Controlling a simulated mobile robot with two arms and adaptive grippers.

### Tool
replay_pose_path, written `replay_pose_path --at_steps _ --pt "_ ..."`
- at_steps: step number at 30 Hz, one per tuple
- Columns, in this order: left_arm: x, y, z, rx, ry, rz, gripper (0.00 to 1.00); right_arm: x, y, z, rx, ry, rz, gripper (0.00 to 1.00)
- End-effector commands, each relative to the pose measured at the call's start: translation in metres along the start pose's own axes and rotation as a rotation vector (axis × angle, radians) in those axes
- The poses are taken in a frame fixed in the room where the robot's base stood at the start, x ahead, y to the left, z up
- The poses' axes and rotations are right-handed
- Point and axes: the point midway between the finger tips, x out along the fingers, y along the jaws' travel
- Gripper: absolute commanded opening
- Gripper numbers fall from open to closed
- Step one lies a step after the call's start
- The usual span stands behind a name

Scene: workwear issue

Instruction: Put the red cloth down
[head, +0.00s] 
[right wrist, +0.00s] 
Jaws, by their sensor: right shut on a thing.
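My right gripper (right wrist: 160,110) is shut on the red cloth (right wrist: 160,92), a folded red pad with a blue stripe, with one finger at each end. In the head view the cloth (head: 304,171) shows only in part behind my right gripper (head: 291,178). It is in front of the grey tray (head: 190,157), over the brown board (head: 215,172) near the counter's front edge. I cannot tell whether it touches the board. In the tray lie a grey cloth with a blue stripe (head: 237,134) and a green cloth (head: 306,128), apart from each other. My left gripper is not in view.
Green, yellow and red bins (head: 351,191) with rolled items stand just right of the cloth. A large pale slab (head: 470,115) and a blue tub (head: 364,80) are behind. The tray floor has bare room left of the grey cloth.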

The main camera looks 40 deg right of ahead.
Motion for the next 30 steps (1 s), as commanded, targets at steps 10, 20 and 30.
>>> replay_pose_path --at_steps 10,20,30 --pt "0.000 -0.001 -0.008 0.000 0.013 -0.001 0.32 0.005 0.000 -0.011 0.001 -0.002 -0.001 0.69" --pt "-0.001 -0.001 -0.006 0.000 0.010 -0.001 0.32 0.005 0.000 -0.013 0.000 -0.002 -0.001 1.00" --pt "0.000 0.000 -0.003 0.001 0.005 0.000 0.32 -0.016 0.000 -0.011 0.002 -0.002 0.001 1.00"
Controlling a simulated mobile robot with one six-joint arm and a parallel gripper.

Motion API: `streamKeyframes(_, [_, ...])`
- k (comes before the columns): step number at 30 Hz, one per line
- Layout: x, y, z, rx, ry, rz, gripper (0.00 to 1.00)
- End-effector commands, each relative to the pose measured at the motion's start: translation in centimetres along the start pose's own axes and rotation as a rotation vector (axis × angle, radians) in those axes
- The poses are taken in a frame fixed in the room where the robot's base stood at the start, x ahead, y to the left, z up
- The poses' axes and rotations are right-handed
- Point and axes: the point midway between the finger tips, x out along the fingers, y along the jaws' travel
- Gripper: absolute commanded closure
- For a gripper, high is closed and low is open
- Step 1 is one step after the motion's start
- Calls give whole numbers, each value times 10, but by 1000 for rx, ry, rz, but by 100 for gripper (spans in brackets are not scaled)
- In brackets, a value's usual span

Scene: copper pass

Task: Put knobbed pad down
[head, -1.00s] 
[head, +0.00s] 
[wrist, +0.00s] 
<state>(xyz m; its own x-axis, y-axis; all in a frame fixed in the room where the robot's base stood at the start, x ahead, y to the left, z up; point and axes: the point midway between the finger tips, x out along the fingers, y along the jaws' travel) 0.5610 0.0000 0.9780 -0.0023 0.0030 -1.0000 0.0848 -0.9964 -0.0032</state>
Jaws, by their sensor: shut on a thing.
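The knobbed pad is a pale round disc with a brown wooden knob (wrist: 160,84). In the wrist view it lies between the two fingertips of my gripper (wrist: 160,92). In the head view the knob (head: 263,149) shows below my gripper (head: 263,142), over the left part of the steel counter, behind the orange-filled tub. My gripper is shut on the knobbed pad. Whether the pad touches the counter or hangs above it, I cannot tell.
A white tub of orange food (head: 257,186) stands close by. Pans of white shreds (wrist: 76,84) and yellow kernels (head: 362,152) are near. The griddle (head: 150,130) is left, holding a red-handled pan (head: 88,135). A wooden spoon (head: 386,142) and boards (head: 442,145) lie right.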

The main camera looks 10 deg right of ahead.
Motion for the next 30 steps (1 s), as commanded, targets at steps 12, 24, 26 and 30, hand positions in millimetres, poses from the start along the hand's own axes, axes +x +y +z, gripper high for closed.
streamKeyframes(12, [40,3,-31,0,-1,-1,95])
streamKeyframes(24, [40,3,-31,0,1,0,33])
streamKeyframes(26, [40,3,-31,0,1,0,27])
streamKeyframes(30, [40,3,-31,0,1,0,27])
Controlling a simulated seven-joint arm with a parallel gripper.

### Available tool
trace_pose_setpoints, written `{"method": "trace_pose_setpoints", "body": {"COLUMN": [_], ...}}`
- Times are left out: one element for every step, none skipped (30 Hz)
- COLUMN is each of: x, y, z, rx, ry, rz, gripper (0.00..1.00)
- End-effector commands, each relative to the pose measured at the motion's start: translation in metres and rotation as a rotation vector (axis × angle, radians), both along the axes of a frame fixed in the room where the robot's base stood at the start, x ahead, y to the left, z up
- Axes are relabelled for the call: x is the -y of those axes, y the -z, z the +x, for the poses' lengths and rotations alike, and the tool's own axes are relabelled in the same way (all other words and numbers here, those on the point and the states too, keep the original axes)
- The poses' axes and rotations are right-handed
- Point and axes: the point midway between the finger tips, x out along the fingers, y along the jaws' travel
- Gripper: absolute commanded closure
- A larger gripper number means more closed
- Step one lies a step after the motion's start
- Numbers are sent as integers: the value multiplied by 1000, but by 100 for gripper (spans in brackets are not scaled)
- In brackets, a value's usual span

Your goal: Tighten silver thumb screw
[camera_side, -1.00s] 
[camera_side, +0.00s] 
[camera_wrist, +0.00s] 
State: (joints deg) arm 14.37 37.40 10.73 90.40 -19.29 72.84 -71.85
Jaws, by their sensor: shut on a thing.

--*--

▶ [WHAT YOU ARE ASKED TO DO]
Using the listing above, state the number of lines that hold "measured", with no other text.

▶ [WORKED ANSWER]
3